Por eso es que cuando algún sector de la ciudadanía, le dice a la política que
los impuestos son altos, que deberían bajarlos, ellos argumentan que para poder
disminuir unos, se deben previamente subir otros. Ellos creen, y además les
resulta muy conveniente, que el gasto estatal no debe bajar, jamás reducirse.
Por eso han trabajado en la importante batalla cultural convirtiendo al término
";ajuste"; en una mala palabra y en sinónimo de caos.
En realidad cuando en la vida particular los números no cierran, existen solo
dos caminos posibles, o el incremento de los ingresos o la reducción del gasto.
Pero se sabe que incrementar ingresos en el Estado, implica aumentar impuestos,
endeudarse o emitir dinero artificial provocando inflación.
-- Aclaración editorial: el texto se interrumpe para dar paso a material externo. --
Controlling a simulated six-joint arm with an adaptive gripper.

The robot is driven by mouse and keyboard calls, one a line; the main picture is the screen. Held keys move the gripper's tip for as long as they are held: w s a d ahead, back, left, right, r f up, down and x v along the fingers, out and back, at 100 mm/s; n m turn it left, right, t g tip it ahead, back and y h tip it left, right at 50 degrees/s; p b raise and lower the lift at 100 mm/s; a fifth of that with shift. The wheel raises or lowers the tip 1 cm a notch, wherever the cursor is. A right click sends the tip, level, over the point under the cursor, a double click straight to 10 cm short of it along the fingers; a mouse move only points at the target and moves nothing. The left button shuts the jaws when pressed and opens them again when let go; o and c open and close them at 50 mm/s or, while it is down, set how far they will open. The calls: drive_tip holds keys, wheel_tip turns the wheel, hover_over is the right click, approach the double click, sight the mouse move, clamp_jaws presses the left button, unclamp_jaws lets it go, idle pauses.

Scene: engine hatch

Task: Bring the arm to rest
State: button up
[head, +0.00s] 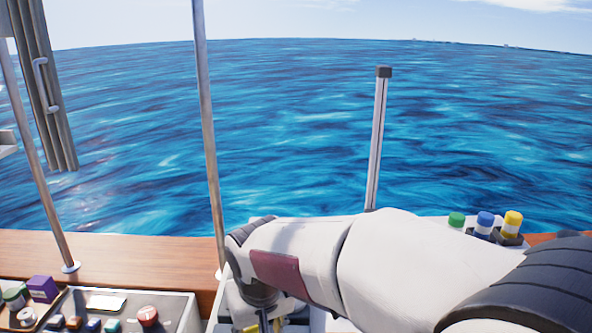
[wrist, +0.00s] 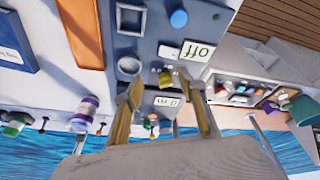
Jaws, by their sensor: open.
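My arm reaches in from the lower right of the head view and bends down at the bottom middle. My gripper (wrist: 161,84) is open in the wrist view, its two yellowish fingers apart with nothing seen held between them. It faces a blue-grey panel (wrist: 222,22) with a label reading "off" (wrist: 196,52). A small yellow-green knob (wrist: 166,78) shows near the gap between the fingertips; I cannot tell whether they touch it. In the head view the gripper is mostly cut off by the bottom edge.
A wooden rail (head: 130,258) runs across, with a thin metal post (head: 207,130) rising from it. A grey upright bar (head: 377,140) stands behind my arm. Green, blue (head: 485,222) and yellow-capped containers stand right. A tray with a red knob (head: 148,315) lies lower left.

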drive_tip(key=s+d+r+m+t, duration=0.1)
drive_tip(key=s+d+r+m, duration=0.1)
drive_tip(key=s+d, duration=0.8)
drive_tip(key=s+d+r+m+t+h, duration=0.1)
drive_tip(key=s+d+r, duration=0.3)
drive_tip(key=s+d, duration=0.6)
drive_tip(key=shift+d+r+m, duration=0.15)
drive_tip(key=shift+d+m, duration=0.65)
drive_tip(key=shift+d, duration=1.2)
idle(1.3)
Ellos insisten en
esta dialéctica pérfida, esa que dice que el gasto es inflexible a la baja y
que solo se puede ser sostenido o aumentado. Cuando alguien audazmente sugiere
lo contrario, lo demonizan, siendo que son ellos quienes condenan a la comunidad
a este círculo vicioso.
Lo que no dicen los políticos es que el gasto puede y debe reducirse, y no
necesariamente dejando de prestar servicios. No es novedad que el Estado es
fuente de corrupción, esa que consume recursos que no van a parar a las prestaciones
esenciales sino a los bolsillos de los funcionarios hipócritas, los mismos que
dicen que el gasto no se puede disminuir.
Tampoco dicen esos dirigentes que el Estado es intrínsecamente ineficiente
porque aplica más recursos de los necesarios para obtener lo que otros logran
con menos. En este contexto, es inadmisible seguir aceptando ciertos patéticos
y paupérrimos argumentos lineales que solo invitan a creer, sin razón alguna,
en la falacia de las virtudes del gasto estatal.
A estas alturas es imprescindible discutir, sin temor, seriamente y sobre todo
sin que medien intereses personales directos, cuales son las funciones vitales
de un Estado y cuales definitivamente no le corresponden. Mientras tanto
tendremos que seguir asistiendo al triste espectáculo que nos proponen cuando
hablan del cínico paradigma del gasto estatal.